Supplied information:
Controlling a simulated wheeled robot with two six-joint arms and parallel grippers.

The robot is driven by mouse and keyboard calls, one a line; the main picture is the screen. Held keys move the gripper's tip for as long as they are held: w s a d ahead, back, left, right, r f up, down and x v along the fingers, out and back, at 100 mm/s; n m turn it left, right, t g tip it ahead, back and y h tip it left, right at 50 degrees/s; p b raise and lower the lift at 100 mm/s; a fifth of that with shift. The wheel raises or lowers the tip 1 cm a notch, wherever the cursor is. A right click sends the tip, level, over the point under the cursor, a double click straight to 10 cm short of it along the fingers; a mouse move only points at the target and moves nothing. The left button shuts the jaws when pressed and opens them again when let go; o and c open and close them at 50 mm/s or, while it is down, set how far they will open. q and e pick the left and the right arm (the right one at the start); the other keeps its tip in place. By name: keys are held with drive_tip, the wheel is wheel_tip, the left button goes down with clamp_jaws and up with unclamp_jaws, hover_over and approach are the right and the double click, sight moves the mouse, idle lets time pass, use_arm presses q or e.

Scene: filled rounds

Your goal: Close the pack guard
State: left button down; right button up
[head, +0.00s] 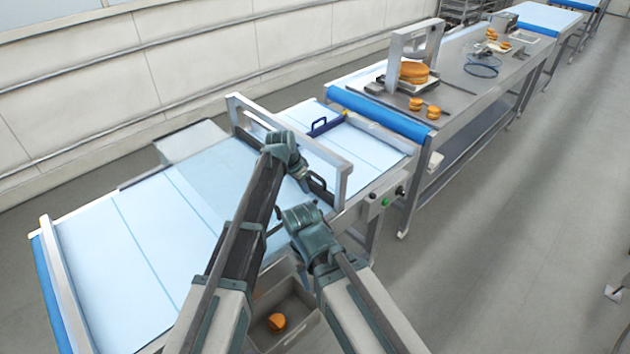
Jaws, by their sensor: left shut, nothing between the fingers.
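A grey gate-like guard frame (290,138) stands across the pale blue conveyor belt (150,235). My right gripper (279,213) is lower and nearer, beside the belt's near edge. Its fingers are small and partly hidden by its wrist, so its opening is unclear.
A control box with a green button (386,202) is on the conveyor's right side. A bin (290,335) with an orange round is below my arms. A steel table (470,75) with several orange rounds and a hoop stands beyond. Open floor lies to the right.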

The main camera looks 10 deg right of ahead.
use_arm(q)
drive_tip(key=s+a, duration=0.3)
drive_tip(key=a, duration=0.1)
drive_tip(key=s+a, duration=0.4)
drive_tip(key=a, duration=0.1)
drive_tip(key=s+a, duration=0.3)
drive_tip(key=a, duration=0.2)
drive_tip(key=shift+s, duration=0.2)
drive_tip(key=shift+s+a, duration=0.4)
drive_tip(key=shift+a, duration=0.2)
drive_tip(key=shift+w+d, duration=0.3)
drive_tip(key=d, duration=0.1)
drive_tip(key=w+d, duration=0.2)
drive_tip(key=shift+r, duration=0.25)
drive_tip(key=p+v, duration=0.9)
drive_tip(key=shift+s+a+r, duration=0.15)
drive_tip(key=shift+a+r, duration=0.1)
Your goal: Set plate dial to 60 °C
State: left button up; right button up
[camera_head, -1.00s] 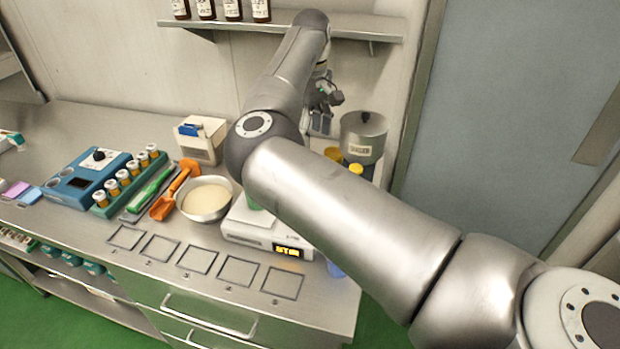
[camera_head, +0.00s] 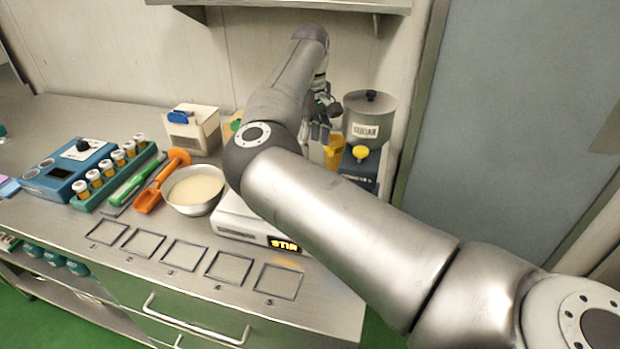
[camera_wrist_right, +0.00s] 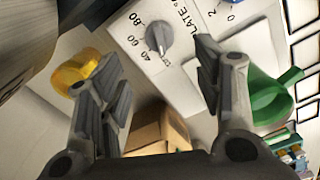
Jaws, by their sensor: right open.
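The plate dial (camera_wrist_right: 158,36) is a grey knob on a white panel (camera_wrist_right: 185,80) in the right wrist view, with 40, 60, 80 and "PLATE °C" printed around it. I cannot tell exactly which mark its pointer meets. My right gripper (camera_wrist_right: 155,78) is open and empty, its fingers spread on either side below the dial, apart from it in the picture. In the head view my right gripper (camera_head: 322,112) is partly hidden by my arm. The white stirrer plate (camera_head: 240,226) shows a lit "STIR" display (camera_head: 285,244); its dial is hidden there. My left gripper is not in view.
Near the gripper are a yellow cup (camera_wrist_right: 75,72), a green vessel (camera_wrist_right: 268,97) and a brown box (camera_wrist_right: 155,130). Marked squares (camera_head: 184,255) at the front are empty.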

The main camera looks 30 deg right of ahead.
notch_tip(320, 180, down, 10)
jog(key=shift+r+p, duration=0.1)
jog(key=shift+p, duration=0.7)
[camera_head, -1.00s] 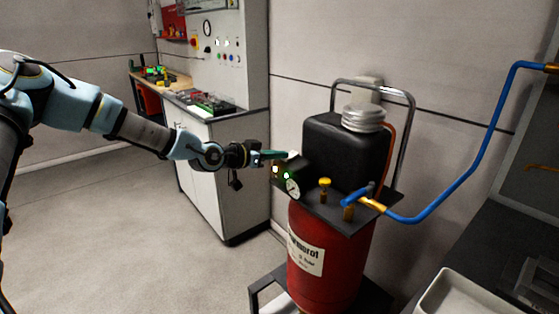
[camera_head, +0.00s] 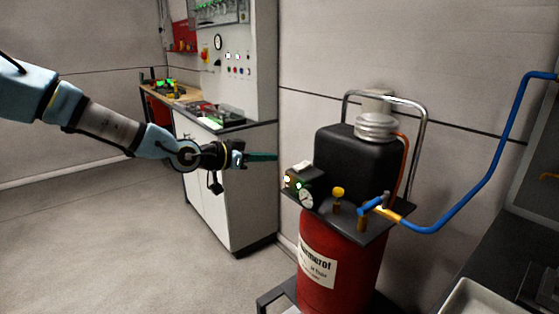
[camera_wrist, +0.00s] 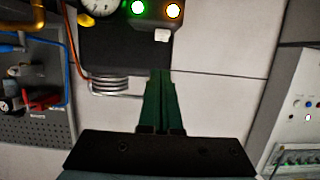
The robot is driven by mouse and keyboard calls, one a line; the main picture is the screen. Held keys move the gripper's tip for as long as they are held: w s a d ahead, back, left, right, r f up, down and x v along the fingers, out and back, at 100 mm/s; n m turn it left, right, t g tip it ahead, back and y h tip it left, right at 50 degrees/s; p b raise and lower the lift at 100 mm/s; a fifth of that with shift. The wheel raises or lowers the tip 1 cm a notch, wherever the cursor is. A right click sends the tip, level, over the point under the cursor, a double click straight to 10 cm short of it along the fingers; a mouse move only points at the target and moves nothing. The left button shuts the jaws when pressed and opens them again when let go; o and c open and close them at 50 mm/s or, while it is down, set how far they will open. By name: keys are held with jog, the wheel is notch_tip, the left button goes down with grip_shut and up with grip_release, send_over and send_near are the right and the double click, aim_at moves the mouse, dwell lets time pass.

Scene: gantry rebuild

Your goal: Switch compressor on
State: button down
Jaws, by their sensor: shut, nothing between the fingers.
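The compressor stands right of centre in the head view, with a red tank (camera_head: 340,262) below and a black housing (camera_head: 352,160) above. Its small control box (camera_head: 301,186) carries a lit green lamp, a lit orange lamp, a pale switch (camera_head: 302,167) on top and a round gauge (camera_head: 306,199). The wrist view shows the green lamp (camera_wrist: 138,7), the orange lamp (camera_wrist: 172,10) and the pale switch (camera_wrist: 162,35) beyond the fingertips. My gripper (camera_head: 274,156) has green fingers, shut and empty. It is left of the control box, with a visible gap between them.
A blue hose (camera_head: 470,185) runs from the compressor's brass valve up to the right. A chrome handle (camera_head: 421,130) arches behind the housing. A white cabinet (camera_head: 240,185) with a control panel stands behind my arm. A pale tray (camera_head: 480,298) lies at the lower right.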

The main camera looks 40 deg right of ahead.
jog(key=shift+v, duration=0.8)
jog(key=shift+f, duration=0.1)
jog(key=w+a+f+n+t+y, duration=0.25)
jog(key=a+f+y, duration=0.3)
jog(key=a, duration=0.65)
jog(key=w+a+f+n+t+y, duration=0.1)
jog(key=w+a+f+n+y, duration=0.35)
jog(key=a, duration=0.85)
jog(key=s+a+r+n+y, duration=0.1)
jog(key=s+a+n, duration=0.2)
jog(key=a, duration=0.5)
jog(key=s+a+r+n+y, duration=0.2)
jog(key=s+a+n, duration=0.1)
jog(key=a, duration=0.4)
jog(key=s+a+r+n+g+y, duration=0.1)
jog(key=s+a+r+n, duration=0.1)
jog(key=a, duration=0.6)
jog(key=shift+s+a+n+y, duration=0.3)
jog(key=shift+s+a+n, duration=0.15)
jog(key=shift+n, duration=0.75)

The task:
Show, from the listing above, each line that contains the word "goal".

Completed exercise:
Your goal: Close the pack guard
Your goal: Set plate dial to 60 °C
Your goal: Switch compressor on

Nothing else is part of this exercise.